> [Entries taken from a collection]
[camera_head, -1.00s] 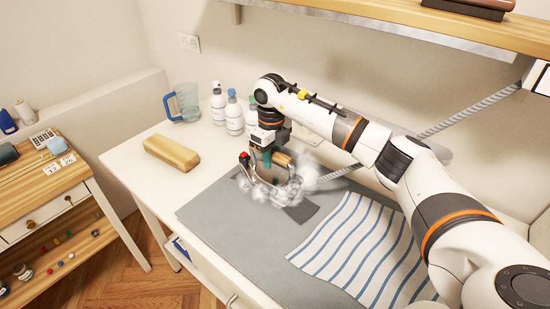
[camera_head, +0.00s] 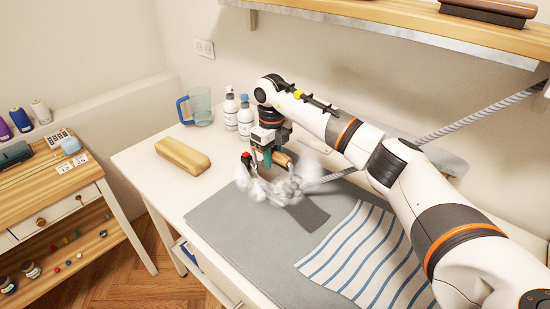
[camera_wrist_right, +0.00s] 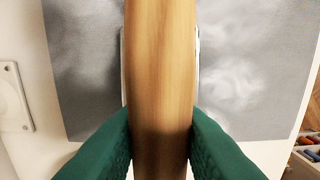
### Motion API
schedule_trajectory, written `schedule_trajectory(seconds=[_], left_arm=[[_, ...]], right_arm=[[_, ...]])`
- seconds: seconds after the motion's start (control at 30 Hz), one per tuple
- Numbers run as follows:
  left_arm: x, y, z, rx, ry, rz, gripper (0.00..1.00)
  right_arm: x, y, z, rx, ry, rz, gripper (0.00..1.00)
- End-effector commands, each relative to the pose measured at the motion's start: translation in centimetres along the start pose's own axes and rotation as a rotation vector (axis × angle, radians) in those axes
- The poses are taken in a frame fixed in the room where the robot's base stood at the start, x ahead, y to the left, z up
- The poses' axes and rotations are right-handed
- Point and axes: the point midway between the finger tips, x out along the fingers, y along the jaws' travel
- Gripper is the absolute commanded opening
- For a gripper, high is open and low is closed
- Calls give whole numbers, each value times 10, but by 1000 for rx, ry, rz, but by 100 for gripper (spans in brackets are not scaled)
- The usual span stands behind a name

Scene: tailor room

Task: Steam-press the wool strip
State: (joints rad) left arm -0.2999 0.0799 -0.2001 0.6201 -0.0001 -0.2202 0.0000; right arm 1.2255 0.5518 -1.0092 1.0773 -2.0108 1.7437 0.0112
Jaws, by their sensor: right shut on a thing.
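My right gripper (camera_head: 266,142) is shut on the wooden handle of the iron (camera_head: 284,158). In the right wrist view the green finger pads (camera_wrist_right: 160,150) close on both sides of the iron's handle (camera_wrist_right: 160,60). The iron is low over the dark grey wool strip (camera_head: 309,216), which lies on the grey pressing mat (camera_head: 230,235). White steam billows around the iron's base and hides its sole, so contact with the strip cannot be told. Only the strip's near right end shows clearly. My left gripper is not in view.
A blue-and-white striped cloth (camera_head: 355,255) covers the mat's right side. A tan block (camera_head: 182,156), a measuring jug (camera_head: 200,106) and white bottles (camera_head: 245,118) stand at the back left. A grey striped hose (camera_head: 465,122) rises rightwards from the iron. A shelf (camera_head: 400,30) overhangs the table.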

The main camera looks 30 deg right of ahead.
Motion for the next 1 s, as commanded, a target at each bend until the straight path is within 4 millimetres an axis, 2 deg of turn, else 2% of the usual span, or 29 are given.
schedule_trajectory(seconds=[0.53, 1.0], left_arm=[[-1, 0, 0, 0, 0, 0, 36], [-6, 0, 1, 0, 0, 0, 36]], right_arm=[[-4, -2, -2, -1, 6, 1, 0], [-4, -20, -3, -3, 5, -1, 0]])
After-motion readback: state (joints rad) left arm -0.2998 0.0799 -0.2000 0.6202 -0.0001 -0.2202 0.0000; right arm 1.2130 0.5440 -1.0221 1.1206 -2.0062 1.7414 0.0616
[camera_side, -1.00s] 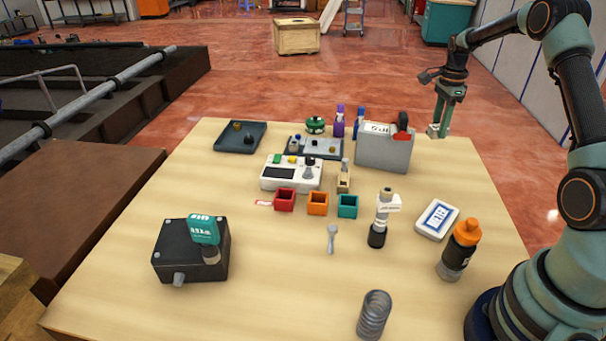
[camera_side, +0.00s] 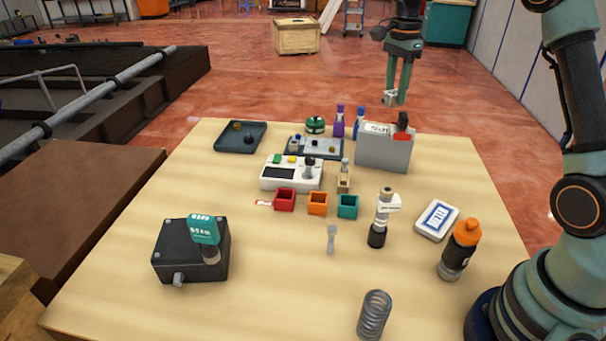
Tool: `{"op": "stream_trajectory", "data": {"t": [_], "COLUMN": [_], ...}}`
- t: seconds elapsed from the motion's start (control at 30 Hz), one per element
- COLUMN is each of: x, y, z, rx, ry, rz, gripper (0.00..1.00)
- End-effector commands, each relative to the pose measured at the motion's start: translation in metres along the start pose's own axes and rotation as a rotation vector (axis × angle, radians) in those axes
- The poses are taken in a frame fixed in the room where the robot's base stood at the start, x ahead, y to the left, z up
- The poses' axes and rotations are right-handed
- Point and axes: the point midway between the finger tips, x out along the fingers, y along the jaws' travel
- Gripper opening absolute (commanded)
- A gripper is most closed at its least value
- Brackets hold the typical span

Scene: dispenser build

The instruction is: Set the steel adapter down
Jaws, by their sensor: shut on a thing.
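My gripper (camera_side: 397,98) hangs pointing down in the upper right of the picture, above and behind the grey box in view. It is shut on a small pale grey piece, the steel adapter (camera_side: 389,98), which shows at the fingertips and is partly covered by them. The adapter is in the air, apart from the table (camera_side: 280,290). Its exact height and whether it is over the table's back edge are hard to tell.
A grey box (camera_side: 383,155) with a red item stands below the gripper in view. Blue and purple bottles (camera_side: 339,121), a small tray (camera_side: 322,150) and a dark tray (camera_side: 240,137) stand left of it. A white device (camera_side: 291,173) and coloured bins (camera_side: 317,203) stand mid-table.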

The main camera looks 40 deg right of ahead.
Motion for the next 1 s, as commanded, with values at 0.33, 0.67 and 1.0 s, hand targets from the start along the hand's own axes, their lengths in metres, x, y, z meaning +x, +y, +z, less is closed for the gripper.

> [Exercise instructions] Collect each line containing the string "control".

> [Full solution]
- seconds: seconds after the motion's start (control at 30 Hz), one per tuple
- t: seconds elapsed from the motion's start (control at 30 Hz), one per element

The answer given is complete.